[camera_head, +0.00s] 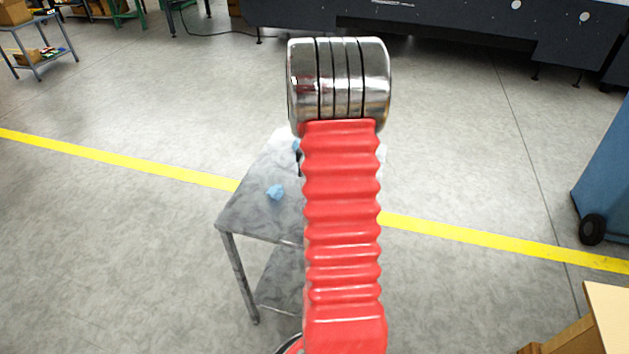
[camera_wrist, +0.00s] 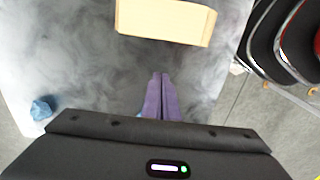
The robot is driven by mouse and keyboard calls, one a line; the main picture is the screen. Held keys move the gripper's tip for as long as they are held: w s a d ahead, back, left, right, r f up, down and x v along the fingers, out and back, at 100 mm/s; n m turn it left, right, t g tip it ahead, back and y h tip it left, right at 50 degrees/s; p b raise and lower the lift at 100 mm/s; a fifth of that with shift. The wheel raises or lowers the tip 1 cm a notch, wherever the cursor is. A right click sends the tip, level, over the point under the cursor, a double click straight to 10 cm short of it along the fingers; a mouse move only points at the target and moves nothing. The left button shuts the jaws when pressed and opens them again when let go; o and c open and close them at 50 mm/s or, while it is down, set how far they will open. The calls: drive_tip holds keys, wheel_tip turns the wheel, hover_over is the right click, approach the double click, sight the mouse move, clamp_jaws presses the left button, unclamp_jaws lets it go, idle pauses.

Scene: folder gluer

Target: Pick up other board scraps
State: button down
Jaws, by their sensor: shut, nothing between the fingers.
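My gripper (camera_wrist: 161,76) shows in the wrist view as two purple fingers, pressed together and empty, over the grey tabletop (camera_wrist: 85,75). A tan cardboard piece, perhaps a box (camera_wrist: 165,20), lies ahead of the fingertips, apart from them. No piece can be clearly made out as a board scrap. A crumpled blue piece (camera_wrist: 42,108) lies at the left of the tabletop. A trace of light blue shows beside the finger base, mostly hidden. In the head view my red arm hides much of the table (camera_head: 245,218) and my gripper; the blue piece (camera_head: 275,192) shows left of the arm.
A black and red part with shiny curved edges (camera_wrist: 285,40) is close at the table's right in the wrist view. In the head view, a blue unit with a black wheel (camera_head: 592,229) stands at right. Open floor with a yellow line (camera_head: 120,159) surrounds the table.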

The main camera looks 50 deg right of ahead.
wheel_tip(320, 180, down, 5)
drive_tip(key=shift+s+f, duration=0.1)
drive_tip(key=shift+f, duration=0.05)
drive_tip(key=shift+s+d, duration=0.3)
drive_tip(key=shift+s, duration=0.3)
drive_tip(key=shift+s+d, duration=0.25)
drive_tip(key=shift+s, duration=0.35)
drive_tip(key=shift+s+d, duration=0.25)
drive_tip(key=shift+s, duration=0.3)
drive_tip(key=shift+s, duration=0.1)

--- WRITTEN REQUEST ---
Replicate the material above verbatim; images stay out of the copy.

--- WORKED SOLUTION ---
[camera_head, +0.00s] 
[camera_wrist, +0.00s] 
The robot is driven by mouse and keyboard calls, one a line; the main picture is the screen. Held keys move the gripper's tip for as long as they are held: w s a d ahead, back, left, right, r f up, down and x v along the fingers, out and back, at 100 mm/s; n m turn it left, right, t g tip it ahead, back and y h tip it left, right at 50 degrees/s; p b raise and lower the lift at 100 mm/s; a fifth of that with shift. The wheel raises or lowers the tip 1 cm a notch, wherever the cursor is. A right click sends the tip, level, over the point under the cursor, a double click straight to 10 cm short of it along the fingers; a mouse move only points at the target and moves nothing. The left button shuts the jaws when pressed and opens them again when let go; o and c open and close them at 50 mm/s or, while it is down, set how far they will open. The calls: drive_tip holds keys, wheel_tip turns the wheel, hover_over is the right click, approach the double click, sight the mouse move, clamp_jaws presses the left button, unclamp_jaws lets it go, idle pauses.

Scene: folder gluer

Target: Pick up other board scraps
State: button down
Jaws, by their sensor: shut, nothing between the fingers.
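My gripper (camera_wrist: 161,76) shows in the wrist view as two purple fingers, pressed together and empty, over the grey tabletop (camera_wrist: 85,75). A tan cardboard piece, perhaps a box (camera_wrist: 165,20), lies ahead of the fingertips, apart from them. No piece can be clearly made out as a board scrap. A crumpled blue piece (camera_wrist: 42,108) lies at the left of the tabletop. A trace of light blue shows beside the finger base, mostly hidden. In the head view my red arm hides much of the table (camera_head: 245,218) and my gripper; the blue piece (camera_head: 275,192) shows left of the arm.
A black and red part with shiny curved edges (camera_wrist: 285,40) is close at the table's right in the wrist view. In the head view, a blue unit with a black wheel (camera_head: 592,229) stands at right. Open floor with a yellow line (camera_head: 120,159) surrounds the table.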

The main camera looks 50 deg right of ahead.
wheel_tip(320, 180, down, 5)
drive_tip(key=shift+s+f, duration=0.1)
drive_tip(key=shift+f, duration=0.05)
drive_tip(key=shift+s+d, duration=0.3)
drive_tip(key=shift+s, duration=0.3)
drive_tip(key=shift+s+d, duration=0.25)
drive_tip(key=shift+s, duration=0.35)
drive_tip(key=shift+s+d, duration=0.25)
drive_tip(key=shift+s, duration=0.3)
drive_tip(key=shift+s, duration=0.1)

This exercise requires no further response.